A “mystery shopper” study by Ipsos RDA conducted nationwide in September and October revealed something that many of you already know — many car dealers are poorly prepared to sell electric cars. Over the years, our readers have complained long and loud about clueless sales people who have no training in electric cars, dealers who refuse to order enough cars for their inventories, and numerous attempts to switch customers away from electric cars and toward hybrids or conventional cars instead.
We have heard tales of general managers who don’t know electric cars have to be charged prior to driving, sales people who don’t know the difference between hybrids, plug-in hybrids, and battery electric cars, and a general lack of interest in selling EVs at all. Few dealerships have any brochures about electric cars available and fewer still display them on the showroom floor.
The Ipsos study found, among other things, that “The EV sales process, in many instances, has not been differentiated from the traditional and, in effect, is passive. The availability of inventory, as well as critical EV ownership information in-store (from the sales staff or marketing materials) and online, is concerning and leaves shoppers with unanswered questions.”
The mystery shoppers found a glaring lack of consistency in the approach to electric car sales even at different stores within the same sales organization. “The lack of consistency in the EV shopping experience, even within the same brand, highlights the need for better product knowledge and support to effectively position electric vehicles with the U.S. automotive consumer,” says Todd Markusic, vice president of research at Ipsos.
“This lack of support for the EV shopper lessens the likelihood that they will make the decision to go electric,” says Markusic. “It is surprising that consumers often were not offered an EV test drive, a key experience that showcases the uniqueness of its performance benefits. Most of the time the consumer had to request one.”
A big part of the problem is that dealers and sales representatives make less money selling electric cars than they do full size pickup trucks with all the bells and whistles. If you were in business, you would gravitate toward your highest profit items too, in all likelihood.
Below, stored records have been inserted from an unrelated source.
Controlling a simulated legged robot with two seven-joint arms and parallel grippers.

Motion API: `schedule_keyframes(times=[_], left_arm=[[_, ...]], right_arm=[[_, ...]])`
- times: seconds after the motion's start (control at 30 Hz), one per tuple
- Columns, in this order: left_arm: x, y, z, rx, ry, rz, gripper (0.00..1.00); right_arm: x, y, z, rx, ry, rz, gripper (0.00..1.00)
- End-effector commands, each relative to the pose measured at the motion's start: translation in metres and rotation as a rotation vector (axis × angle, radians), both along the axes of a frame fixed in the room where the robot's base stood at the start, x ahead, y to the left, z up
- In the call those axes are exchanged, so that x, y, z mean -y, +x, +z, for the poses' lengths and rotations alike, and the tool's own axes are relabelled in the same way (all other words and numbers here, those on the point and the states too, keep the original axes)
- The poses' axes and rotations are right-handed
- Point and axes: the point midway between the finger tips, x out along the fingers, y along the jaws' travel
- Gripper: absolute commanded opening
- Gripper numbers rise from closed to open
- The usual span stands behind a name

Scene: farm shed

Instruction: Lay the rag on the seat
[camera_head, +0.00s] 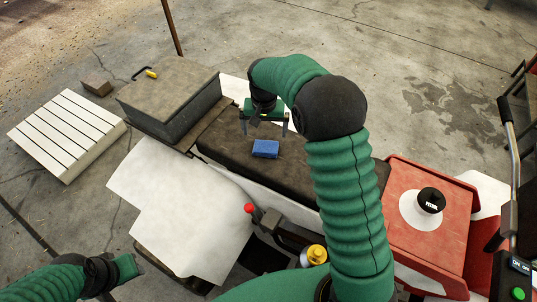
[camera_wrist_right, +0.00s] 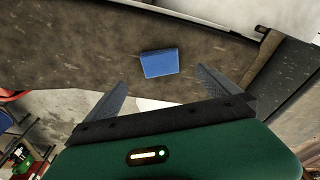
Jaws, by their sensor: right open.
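The rag (camera_head: 265,149) is a small blue folded piece lying on the dark brown seat (camera_head: 225,150). In the right wrist view, the rag (camera_wrist_right: 160,63) lies flat on the worn seat surface (camera_wrist_right: 80,55), a little beyond the fingertips. My right gripper (camera_head: 265,128) is open and empty above the seat, with its fingers spread and apart from the rag. Its fingers also show in the right wrist view (camera_wrist_right: 162,80). My left gripper (camera_head: 132,268) is at the lower left, away from the seat; its jaw opening is unclear.
A grey-brown box (camera_head: 170,95) stands at the seat's left end, with a white slatted pallet (camera_head: 68,135) beyond. A red tank with a black petrol cap (camera_head: 431,199) is at right. A red-knobbed lever (camera_head: 249,208) and a yellow cap (camera_head: 317,254) are in front.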

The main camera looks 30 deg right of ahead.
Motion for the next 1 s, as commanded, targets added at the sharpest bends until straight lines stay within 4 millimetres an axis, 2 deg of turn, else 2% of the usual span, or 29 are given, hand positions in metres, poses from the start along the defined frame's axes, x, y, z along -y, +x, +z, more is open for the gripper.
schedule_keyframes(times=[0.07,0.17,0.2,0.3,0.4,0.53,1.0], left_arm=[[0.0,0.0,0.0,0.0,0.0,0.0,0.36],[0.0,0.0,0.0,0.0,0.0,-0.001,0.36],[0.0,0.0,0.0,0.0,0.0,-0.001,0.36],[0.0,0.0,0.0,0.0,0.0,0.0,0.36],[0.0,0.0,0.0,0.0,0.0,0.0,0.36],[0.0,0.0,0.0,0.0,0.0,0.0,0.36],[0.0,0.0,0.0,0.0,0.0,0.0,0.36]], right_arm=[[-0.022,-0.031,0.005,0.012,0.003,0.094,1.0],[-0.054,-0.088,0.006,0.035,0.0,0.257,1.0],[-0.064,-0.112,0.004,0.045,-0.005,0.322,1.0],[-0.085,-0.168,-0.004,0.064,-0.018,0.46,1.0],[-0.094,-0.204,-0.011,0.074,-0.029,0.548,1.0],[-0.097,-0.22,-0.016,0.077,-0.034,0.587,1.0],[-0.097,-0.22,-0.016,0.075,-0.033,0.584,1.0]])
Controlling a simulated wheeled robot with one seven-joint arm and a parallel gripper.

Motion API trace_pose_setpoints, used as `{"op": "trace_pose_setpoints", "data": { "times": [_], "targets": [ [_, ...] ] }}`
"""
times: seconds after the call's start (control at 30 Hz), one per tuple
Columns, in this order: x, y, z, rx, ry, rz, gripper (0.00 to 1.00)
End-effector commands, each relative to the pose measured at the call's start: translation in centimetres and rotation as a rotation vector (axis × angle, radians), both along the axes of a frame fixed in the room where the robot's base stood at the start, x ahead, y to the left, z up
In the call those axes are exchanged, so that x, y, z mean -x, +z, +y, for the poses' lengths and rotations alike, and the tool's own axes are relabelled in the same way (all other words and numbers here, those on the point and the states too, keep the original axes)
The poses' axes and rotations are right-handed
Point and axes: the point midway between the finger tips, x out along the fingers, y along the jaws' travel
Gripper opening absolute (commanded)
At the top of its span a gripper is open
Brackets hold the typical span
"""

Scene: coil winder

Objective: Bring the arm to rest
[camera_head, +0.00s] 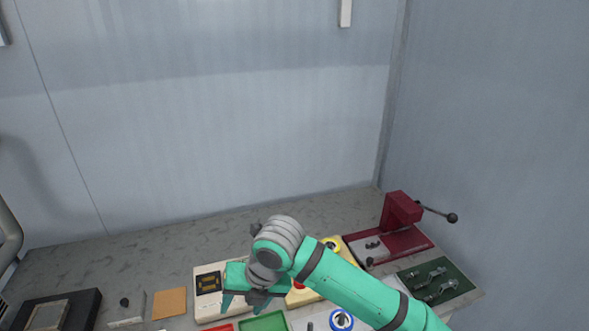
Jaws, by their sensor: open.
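My arm (345,285) is green with grey joints and reaches in from the lower right over the workbench. My gripper (241,303) is at its end, pointing down over a cream board (207,311).
The grey bench (150,250) has free room at the back left. A red press (402,212) with a black-knobbed lever stands at the right.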

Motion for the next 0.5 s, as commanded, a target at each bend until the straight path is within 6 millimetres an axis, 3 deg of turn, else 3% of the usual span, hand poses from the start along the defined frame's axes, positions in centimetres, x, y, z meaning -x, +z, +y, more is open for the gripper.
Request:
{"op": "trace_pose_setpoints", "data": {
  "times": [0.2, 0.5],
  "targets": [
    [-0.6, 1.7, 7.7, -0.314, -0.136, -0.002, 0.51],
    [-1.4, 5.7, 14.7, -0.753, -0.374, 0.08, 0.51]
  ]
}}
Manufacturers say they have little control over how dealers run their businesses but that is clearly an excuse. If you want to know what is going on behind the scenes, keep track of the number of pickup truck ads you see on TV while watching football this weekend. Then contrast that with the number of ads you see for electric cars. That experiment will tell you all you need to know about who is really responsible for the woeful state of electric car sales policies in America.